* [What is expected]
For the material that follows, return exactly the lines from the one with "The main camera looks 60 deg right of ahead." through the one with "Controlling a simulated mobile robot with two", both ends included.

===== Stored records =====

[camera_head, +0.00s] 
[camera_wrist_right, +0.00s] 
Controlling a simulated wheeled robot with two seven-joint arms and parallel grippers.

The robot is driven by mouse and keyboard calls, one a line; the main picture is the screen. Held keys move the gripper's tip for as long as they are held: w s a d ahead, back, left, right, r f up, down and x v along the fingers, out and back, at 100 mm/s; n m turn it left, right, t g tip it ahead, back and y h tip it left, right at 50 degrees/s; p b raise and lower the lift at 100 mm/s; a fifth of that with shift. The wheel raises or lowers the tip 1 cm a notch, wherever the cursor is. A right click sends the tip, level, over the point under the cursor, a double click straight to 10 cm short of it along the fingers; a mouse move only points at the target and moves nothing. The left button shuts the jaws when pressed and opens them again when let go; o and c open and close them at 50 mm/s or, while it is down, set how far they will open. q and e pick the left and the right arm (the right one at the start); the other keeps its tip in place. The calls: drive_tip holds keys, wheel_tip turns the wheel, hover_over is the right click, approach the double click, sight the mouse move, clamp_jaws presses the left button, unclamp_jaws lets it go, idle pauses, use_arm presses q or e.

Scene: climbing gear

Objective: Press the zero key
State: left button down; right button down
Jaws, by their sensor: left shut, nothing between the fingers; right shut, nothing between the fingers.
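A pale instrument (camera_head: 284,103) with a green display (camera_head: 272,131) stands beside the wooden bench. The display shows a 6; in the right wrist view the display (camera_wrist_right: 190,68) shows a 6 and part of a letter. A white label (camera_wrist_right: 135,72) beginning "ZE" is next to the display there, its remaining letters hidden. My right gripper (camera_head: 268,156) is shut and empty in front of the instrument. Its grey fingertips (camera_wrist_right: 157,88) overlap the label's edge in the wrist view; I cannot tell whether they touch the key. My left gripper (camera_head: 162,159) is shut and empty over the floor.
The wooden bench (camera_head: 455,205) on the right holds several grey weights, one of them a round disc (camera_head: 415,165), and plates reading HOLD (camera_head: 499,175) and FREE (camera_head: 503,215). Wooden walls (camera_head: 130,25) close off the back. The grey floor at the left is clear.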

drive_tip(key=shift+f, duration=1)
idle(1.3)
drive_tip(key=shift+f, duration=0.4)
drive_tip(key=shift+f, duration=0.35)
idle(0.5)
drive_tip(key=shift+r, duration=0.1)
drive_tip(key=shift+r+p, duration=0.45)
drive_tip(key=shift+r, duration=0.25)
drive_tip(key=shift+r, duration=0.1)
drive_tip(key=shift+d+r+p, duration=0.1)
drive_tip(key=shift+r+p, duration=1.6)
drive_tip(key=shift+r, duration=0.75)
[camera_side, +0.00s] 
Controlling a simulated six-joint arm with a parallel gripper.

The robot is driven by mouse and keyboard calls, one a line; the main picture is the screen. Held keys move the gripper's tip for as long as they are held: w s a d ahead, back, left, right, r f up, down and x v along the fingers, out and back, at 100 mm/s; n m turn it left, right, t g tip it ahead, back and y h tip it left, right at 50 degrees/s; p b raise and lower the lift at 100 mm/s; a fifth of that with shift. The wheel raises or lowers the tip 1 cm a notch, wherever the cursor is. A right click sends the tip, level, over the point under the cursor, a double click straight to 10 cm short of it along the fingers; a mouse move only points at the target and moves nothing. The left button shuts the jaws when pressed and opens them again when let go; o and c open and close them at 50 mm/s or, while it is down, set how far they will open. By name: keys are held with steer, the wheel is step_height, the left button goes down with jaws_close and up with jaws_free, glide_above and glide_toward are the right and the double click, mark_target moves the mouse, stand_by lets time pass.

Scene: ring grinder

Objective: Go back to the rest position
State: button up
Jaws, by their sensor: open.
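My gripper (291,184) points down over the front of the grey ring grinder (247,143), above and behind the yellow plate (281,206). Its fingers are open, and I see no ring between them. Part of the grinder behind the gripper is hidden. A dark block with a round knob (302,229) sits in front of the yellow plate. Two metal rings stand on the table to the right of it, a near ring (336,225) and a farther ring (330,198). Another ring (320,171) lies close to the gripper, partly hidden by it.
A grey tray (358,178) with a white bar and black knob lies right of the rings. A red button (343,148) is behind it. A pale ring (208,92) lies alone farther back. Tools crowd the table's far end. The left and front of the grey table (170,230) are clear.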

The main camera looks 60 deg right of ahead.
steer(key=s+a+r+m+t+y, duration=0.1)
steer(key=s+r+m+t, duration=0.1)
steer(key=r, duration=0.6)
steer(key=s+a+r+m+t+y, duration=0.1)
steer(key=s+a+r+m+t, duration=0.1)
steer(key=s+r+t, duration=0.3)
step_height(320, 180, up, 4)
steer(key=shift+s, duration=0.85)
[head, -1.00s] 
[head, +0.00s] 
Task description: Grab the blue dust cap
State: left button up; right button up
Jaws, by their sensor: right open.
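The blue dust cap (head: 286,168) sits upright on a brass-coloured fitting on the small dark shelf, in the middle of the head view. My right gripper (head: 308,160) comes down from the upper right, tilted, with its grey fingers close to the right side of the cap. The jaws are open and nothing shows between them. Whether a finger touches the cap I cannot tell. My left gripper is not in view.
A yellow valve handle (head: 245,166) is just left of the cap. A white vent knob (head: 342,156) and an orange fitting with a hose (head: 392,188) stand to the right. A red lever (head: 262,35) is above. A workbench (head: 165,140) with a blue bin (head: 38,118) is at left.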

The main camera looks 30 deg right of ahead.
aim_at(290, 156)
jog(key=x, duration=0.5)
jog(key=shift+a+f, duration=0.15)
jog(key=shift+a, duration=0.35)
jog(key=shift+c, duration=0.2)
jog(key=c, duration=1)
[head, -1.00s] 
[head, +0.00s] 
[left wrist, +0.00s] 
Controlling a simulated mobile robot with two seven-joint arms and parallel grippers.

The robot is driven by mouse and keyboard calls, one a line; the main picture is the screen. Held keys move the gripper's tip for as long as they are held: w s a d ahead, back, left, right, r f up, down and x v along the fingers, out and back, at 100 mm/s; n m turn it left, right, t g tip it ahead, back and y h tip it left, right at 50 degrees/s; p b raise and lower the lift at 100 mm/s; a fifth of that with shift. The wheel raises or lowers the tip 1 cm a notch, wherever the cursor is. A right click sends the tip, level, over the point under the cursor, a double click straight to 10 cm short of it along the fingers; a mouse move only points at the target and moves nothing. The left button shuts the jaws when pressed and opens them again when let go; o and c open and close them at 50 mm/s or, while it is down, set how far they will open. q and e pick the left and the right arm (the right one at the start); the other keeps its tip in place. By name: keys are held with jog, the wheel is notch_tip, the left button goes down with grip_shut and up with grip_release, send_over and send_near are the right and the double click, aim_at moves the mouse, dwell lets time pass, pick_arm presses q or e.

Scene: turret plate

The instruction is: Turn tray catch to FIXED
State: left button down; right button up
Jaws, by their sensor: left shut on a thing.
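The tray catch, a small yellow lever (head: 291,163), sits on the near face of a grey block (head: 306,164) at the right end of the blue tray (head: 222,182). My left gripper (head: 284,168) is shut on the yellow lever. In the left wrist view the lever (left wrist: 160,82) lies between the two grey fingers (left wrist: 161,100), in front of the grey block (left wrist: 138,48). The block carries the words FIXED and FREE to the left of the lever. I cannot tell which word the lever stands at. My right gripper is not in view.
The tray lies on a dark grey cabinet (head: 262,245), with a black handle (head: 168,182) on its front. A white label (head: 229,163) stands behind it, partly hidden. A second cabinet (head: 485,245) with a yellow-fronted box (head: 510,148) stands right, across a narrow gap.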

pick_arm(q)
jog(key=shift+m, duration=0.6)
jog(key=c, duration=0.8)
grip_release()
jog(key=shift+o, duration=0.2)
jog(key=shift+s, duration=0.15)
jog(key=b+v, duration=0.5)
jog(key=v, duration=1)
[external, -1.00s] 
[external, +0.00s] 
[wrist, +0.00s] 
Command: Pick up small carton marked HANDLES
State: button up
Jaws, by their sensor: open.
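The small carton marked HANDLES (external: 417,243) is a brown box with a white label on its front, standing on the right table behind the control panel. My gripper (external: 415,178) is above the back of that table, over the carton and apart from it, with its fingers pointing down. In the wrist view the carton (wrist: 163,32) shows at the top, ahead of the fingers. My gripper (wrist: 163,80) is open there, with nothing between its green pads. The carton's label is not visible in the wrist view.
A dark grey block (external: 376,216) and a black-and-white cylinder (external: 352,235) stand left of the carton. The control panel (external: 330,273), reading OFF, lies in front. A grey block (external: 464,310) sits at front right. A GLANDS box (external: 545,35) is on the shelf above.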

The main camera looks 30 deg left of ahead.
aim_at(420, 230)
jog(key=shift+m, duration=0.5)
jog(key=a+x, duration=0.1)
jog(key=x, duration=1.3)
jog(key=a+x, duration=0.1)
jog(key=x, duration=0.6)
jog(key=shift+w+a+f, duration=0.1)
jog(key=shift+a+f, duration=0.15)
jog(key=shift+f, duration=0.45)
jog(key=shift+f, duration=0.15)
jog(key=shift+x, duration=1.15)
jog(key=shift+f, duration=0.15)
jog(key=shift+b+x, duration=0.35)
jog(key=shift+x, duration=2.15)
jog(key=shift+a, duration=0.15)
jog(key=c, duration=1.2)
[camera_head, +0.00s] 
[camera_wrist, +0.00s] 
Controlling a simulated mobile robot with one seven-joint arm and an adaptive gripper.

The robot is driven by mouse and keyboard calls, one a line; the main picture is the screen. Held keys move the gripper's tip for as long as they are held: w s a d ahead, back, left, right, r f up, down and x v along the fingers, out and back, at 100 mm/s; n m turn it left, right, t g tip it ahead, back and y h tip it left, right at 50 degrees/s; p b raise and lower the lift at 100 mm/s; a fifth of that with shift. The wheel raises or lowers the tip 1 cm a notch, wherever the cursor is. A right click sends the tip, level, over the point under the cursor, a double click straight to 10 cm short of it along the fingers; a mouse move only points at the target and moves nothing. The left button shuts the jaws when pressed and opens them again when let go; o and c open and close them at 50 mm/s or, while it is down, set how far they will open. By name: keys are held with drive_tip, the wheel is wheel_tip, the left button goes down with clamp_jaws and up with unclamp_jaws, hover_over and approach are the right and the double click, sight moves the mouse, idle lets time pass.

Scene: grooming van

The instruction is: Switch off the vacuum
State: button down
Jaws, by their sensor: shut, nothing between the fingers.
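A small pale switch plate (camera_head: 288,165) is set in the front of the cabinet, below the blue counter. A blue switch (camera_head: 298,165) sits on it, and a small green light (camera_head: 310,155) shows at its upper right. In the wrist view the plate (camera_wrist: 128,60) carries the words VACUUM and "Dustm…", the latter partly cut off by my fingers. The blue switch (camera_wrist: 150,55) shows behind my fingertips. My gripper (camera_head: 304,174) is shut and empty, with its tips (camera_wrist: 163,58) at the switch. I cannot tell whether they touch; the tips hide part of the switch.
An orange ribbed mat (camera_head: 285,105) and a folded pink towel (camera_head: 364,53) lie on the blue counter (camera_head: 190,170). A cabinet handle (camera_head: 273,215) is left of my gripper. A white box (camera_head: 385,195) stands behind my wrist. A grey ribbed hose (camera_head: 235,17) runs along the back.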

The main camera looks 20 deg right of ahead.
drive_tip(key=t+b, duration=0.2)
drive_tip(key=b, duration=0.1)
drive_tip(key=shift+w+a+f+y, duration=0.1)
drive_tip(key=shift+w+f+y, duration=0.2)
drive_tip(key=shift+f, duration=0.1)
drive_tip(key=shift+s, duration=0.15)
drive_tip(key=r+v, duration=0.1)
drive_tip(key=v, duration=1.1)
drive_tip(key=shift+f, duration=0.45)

=====

* [Correct response]
The main camera looks 60 deg right of ahead.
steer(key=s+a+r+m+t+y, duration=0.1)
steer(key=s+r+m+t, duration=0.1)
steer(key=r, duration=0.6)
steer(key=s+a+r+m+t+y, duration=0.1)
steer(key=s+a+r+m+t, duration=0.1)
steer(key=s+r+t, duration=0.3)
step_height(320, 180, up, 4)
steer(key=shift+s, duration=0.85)
[head, -1.00s] 
[head, +0.00s] 
Task description: Grab the blue dust cap
State: left button up; right button up
Jaws, by their sensor: right open.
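The blue dust cap (head: 286,168) sits upright on a brass-coloured fitting on the small dark shelf, in the middle of the head view. My right gripper (head: 308,160) comes down from the upper right, tilted, with its grey fingers close to the right side of the cap. The jaws are open and nothing shows between them. Whether a finger touches the cap I cannot tell. My left gripper is not in view.
A yellow valve handle (head: 245,166) is just left of the cap. A white vent knob (head: 342,156) and an orange fitting with a hose (head: 392,188) stand to the right. A red lever (head: 262,35) is above. A workbench (head: 165,140) with a blue bin (head: 38,118) is at left.

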The main camera looks 30 deg right of ahead.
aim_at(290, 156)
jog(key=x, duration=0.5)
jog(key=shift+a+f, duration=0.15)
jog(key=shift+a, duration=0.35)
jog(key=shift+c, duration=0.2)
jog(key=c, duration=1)
[head, -1.00s] 
[head, +0.00s] 
[left wrist, +0.00s] 
Controlling a simulated mobile robot with two seven-joint arms and parallel grippers.

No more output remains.